[begin Records shown]
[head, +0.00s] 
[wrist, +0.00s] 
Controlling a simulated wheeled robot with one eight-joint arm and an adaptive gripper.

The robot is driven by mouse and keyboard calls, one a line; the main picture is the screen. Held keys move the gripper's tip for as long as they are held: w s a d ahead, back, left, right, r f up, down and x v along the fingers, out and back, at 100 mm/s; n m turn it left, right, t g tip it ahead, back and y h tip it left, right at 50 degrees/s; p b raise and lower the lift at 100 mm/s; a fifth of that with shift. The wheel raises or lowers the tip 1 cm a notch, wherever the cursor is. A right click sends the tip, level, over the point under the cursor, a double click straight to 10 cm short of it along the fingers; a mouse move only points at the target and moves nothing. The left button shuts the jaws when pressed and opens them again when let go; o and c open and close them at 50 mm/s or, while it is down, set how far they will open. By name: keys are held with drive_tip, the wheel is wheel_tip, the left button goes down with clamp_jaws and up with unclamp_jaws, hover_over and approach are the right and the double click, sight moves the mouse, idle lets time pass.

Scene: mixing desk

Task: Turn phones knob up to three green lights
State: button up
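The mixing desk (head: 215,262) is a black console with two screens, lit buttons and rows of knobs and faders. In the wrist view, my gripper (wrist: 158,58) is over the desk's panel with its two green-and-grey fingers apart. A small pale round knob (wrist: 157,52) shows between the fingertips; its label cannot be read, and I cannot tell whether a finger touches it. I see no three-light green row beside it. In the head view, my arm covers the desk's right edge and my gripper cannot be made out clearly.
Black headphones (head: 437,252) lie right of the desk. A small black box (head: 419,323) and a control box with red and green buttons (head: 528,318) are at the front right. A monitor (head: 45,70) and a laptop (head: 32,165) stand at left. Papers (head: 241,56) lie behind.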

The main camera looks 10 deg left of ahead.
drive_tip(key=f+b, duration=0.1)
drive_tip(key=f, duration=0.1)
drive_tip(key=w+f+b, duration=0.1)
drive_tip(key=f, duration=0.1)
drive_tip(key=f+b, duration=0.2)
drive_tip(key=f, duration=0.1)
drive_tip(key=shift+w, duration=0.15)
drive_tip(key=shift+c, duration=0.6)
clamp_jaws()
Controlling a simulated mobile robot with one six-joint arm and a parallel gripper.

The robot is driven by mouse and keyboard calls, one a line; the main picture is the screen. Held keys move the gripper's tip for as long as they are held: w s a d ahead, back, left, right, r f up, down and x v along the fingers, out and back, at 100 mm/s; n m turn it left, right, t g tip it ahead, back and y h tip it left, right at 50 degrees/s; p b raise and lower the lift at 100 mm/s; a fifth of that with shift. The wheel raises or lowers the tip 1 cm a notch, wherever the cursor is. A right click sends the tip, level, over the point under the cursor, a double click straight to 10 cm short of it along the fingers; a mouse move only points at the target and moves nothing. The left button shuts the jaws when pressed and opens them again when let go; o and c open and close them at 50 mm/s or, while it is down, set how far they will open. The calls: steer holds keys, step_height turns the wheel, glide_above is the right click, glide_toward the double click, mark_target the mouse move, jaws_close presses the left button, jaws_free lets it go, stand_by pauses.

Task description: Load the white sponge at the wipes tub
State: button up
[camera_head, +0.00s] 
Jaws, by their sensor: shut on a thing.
[end Records shown]
__Required work__
Look through the entries above and quote exactly the lines from the line with "[wrist, +0.00s]" to the line with "Controlling a simulated wheeled", counting both of those lines.

__Result for this exercise__
[wrist, +0.00s] 
Controlling a simulated wheeled robot with one eight-joint arm and an adaptive gripper.

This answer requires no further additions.